▶ **DATA FOR THE TASK**:
>>>
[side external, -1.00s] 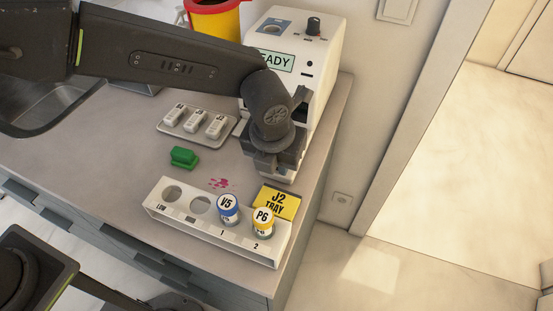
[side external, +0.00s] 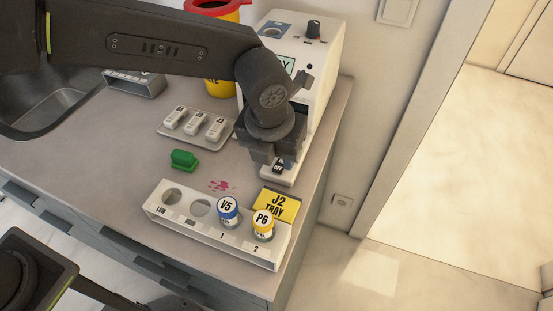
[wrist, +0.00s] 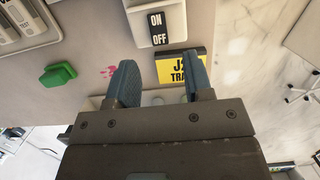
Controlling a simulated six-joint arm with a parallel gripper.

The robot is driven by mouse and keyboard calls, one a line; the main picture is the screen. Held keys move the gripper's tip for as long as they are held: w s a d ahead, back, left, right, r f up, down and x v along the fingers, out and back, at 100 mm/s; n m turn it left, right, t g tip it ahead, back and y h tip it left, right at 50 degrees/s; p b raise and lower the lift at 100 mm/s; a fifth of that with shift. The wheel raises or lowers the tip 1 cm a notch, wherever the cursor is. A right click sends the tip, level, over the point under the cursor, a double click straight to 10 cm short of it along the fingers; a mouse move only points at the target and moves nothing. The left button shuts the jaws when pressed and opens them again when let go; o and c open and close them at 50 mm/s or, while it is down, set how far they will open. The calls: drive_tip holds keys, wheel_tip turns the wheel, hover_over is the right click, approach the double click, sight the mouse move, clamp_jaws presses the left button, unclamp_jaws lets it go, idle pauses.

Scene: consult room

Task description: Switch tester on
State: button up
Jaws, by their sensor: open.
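The white tester (side external: 318,75) stands at the back right of the counter, with a dial on top and a green screen (side external: 288,64) mostly hidden by my arm. Its low front base carries a black switch plate (side external: 279,166), partly hidden by my gripper. In the wrist view the ON/OFF plate (wrist: 158,28) shows just beyond my fingertips; I cannot tell the switch position. My gripper (wrist: 160,80) is open and empty, its two fingers apart. In the side view my gripper (side external: 270,152) hangs over the front of the base, beside the switch.
A yellow J2 tray card (side external: 280,204), a green block (side external: 184,159) and a grey tray (side external: 165,138) of white cassettes are near. A yellow bin (side external: 218,92) stands behind.

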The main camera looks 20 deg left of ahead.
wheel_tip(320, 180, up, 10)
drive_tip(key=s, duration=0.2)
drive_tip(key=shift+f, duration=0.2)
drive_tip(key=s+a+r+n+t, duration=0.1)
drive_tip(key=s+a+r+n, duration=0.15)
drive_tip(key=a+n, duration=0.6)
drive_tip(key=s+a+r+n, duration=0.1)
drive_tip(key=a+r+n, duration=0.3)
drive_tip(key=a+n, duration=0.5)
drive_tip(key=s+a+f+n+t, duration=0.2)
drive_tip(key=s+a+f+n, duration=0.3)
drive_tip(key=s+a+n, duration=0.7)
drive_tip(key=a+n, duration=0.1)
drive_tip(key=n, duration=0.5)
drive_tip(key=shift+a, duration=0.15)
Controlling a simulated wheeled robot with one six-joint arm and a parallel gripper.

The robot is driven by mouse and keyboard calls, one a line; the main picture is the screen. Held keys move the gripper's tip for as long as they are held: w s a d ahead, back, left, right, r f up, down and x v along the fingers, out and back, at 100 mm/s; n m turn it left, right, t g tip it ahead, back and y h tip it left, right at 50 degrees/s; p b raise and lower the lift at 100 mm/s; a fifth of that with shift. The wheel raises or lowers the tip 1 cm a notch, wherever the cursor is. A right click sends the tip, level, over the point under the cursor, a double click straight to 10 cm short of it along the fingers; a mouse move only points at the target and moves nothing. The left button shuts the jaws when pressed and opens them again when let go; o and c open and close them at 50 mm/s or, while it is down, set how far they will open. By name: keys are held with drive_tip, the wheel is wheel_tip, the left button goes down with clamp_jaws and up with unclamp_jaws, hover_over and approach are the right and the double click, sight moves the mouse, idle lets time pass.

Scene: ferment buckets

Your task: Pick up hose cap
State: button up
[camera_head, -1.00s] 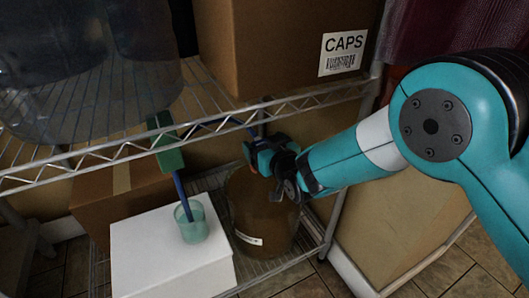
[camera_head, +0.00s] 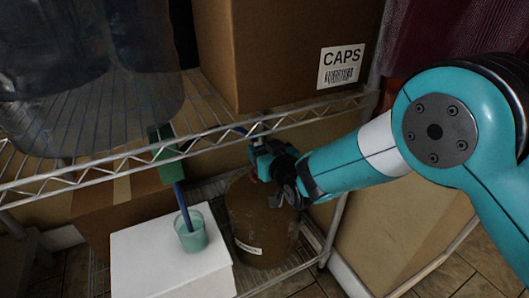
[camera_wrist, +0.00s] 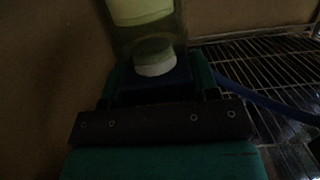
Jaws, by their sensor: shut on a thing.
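My gripper (camera_head: 262,150) is just above the brown bucket (camera_head: 262,220) on the lower shelf, beneath the upper wire shelf's edge. The wrist view shows its two teal fingers (camera_wrist: 153,82) closed on a dark blue piece, which appears to be the hose cap (camera_wrist: 150,88). A blue hose (camera_wrist: 262,101) runs off to the right from beside the fingers. A pale round piece (camera_wrist: 155,58) stands just past the fingertips, in front of or inside a clear, yellowish cylinder (camera_wrist: 145,25). The dim light hides whether the cap touches it.
The upper wire shelf (camera_head: 130,165) crosses above the gripper and carries a CAPS carton (camera_head: 270,50) and a large clear container (camera_head: 80,70). A teal cup (camera_head: 191,232) with a blue-handled green tool (camera_head: 167,165) stands on a white box (camera_head: 170,265), left of the bucket.

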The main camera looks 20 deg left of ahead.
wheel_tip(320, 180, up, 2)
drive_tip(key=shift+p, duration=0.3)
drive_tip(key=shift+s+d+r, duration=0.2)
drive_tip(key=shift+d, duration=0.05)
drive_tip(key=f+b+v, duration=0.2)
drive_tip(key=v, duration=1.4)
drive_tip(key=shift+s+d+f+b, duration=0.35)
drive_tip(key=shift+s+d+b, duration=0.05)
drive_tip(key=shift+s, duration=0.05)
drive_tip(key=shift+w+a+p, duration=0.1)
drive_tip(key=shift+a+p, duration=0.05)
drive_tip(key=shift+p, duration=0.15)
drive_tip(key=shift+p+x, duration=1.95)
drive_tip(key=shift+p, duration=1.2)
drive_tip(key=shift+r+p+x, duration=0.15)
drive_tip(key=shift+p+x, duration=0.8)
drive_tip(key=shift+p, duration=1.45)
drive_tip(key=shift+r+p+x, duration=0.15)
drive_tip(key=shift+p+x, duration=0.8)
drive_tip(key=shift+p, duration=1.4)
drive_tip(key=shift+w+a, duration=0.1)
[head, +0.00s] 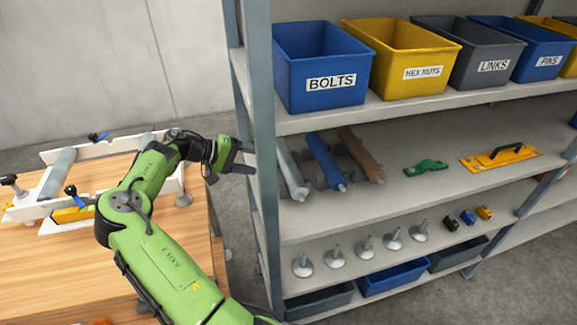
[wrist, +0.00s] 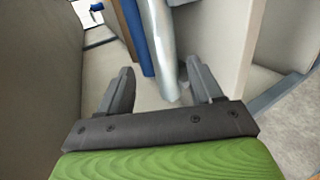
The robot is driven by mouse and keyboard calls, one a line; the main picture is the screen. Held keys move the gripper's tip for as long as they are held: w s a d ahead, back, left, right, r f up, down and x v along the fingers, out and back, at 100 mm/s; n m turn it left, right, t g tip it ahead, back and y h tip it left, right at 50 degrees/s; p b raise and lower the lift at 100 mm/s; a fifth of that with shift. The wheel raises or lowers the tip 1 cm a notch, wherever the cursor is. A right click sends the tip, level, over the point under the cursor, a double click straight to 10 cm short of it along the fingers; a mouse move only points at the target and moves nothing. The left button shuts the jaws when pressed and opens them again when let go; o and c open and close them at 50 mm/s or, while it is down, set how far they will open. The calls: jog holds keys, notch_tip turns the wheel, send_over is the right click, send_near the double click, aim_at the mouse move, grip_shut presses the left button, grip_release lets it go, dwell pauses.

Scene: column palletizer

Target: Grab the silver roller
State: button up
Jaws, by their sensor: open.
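The silver roller (head: 292,172) lies at the left end of the middle shelf (head: 420,205), beside a blue roller (head: 326,161) and a brown roller (head: 360,153). My gripper (head: 246,169) is by the shelf's left upright, left of the silver roller. In the wrist view my gripper (wrist: 160,68) is open and empty. The silver roller (wrist: 161,40) shows ahead between its fingers, its near end close to the right finger. The blue roller (wrist: 133,35) is just left of it. Whether a finger touches the silver roller cannot be told.
The rack's left upright (head: 262,150) stands close to my gripper. Blue, yellow and grey bins sit on the shelf above. A green part (head: 426,167) and yellow plate (head: 500,157) lie farther right. A wooden bench (head: 90,260) holds a white frame with a grey cylinder (head: 57,172).

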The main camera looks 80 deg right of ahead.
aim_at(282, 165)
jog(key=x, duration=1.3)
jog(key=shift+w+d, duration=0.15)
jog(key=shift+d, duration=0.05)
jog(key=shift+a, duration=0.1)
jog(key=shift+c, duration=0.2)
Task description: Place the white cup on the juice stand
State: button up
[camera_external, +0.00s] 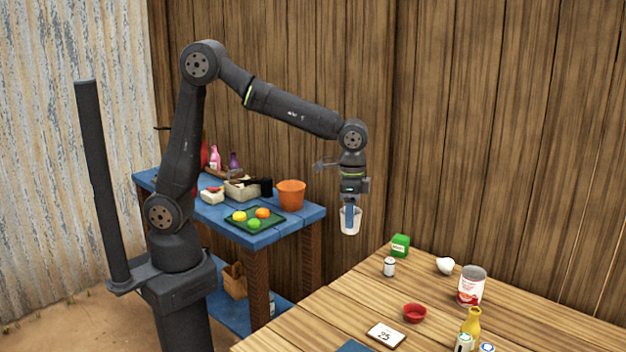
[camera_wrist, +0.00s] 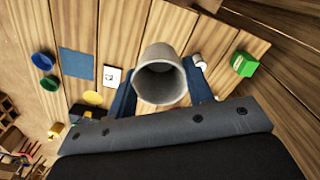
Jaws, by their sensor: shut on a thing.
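The white cup (camera_external: 350,224) hangs in the air in my gripper (camera_external: 350,212), between the blue shelf and the wooden table. It looks about upright. In the wrist view, the cup (camera_wrist: 160,84) sits between the two blue fingers of my gripper (camera_wrist: 161,88), with its open mouth towards the camera. It looks empty. My gripper is shut on it. I cannot tell for sure which thing is the juice stand; a flat blue square (camera_external: 355,346) lies at the table's near edge and also shows in the wrist view (camera_wrist: 76,63).
The wooden table (camera_external: 340,300) holds a green box (camera_external: 400,246), a white shaker (camera_external: 389,267), a can (camera_external: 471,286), a red bowl (camera_external: 414,313), a card (camera_external: 386,335) and a yellow bottle (camera_external: 470,326). The blue shelf (camera_external: 285,228) carries an orange pot (camera_external: 291,195) and a fruit tray (camera_external: 238,224).

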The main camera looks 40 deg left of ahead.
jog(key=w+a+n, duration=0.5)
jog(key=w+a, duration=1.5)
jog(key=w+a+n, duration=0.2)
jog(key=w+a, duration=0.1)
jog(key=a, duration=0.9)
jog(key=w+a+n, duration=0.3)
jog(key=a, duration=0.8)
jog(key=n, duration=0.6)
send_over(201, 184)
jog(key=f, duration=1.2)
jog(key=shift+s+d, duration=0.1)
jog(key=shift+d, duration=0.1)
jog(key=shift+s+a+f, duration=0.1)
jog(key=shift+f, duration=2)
<<<
▶ **PROBLEM STATEMENT**:
Select every line above that contains the word "Controlling", and copy it.

▶ **OUTPUT OF THE EXERCISE**:
Controlling a simulated six-joint arm with a parallel gripper.
Controlling a simulated wheeled robot with one six-joint arm and a parallel gripper.

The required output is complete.